I'm just a humble grad student tilling my Galois fields.
I am a grad student in the BUSec group working with Dr. Mayank Varia. I am interested in improving the law's understanding of technology, and technology's understanding of the law and society. I believe that the current lack of mutual understanding between these fields is harming society and individuals caught in the crossfire. I hope to help by gaining and spreading an understanding of both fields. I am a studying applied cryptographer, including secure messaging, key derivation, MPC, and hash combiners. I also have a lot of opinions about machine learning, and how you shouldn't use it for things that bear high costs to individuals when the predictions are wrong, and at the very least you should be using algorithmic fairness techniques.
I also made the BU CS department poster template for Beamer. Feel free to email me, make an issue, or make a pull request with complaints or suggestions.
Before I went to Boston University, I majored in computer science and mathematics at Harvey Mudd College. When not working on crypto research, I can often be found playing Dungeons & Dragons.
Resilient Password-Based Key Derivation Functions
Older password-based key derivation functions like PBKDF2 rely on repeated iteration of a single hash function to force the attacker to spend more resources. But thanks to Bitcoin, the cost of specialized hardware to do small, repeated functions, has gone down dramatically. Newer PBKDFs like scrypt add memory as a resource that attackers must spend in order to compute efficiently. We extend this resource consumption model to a PBKDF that consumes many resources, like CPU, storage, cache, or chip access in order to correctly derive the key from the password. Paper is forthcoming.
Algorithmic Fairness: Post-Processing Calibrated Classifiers
Question: When your machine learning algorithm is "calibrated" for different protected groups, can this calibrated score be post-processed in a "fair" way? Answer: In general, no. But you can achieve some partial fairness properties (such as equalizing the positive predictive value across groups), or you can defer on some inputs and guarantee good expected fairness properties for the non-deferred outputs. Paper and poster forthcoming.
Dismantling the False Distinction between Traditional Programming and Machine Learning in Lethal Autonomous Weapons
Contrary to my expectaitons at the start of the project, the type of programming used to create lethal autonomous weapons does not inherently affect their ability to comply with International Humanitarian Law. Traditional programming, machine learning, and artificial intelligence are distinct, overlapping techniques in programming autonomous weapons, and the use of one tehnique over another should not affect the standard used to determine whether a given lethal autonomous weapon complies with the Law of Armed Conflict.
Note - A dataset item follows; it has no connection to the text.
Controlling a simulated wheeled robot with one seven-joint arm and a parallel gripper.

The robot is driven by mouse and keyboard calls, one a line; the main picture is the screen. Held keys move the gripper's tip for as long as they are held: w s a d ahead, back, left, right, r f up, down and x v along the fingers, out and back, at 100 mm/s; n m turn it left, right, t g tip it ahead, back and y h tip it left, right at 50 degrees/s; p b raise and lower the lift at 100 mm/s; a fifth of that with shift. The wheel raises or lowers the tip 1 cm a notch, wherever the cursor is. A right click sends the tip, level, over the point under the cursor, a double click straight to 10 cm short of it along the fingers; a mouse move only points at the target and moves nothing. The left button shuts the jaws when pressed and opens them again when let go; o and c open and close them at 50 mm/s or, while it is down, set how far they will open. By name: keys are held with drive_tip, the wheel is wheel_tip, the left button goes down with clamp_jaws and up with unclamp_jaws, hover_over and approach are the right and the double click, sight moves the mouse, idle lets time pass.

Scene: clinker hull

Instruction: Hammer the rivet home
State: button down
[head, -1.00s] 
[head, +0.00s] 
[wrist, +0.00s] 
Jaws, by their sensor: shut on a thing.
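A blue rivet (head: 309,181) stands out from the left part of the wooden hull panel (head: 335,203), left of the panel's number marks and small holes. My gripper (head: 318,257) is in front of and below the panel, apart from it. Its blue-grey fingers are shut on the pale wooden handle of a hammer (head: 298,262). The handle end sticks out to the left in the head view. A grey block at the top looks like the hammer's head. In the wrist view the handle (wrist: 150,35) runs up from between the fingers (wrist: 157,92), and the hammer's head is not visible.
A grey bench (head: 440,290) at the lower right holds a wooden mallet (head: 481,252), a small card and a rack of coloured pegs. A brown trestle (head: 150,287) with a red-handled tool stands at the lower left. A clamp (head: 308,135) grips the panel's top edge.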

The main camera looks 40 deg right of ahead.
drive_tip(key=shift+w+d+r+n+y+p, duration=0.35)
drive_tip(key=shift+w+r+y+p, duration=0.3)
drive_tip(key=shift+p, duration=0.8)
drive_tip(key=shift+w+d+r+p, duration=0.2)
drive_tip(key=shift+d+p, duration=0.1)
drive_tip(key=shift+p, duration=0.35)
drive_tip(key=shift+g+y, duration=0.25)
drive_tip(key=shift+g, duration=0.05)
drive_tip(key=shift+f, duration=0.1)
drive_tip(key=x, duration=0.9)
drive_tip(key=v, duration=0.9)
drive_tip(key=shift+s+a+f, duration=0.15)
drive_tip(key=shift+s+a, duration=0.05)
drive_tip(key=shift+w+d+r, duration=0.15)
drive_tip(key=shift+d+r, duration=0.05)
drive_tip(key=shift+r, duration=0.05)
Rather, the same (strict) standards should apply to all lethal autonomous weapons, and their outward performance in accordance with the law should be the sole determinant of legality.
The Unintended Consequences of Email Spam Prevention
To combat DNS cache poisoning attacks and exploitation of the DNS as an amplifier in DoS attacks, many recursive DNS resolvers are configured as "closed" and refuse to answer queries made by hosts outside their organization. This work presents a technique to induce DNS queries within an organization, using the organization's email service and the Sender Policy Framework (SPF) email spam-checking mechanism. We use this technique to study closed resolvers, verifying that most closed DNS resolvers have deployed common DNS poisoning defense techniques, but showing that SPF is often deployed in a way that allows an external attacker to cause the organization's resolver to issue numerous DNS queries to a victim IP address by sending a single email to any address within the organization's domain.
Proactively-secure Accumulo with Cryptographic Enforcement
At the MIT Lincoln Laboratory, as assistant research staff, I worked in the Secure and Resilient Systems and Technology group within the Cybersecurity and Information Sciences division to assist in the implementation, testing, and release of a library that adds confidentiality and integrity guarantees to the Accumulo database, protecting it against a malicious server or sysadmin. Earlier in the project, I also implemented Oblivious RAM (Path ORAM) for Accumulo.
Quantifying Latent Fingerprint Quality
As a capstone project at Harvey Mudd College, I worked with a team of four students for the MITRE Corporation on a project to design, implement, and test a system that uses image processing and machine learning techniques to evaluate the suitability of crime scene fingerprint images for identification by Automated Fingerprint Identification Systems.
Statistical Testing of Cryptographic Entropy Sources
As a summer undergraduate research fellow at the National Institute of Standards and Technology (NIST), I worked with Dr. Allen Roginsky in the Computer Security Division to improve NIST's statistical tests for entropy sources for use in cryptographic random number generators. I also made adjustments to the process for generating large primes used in cryptography.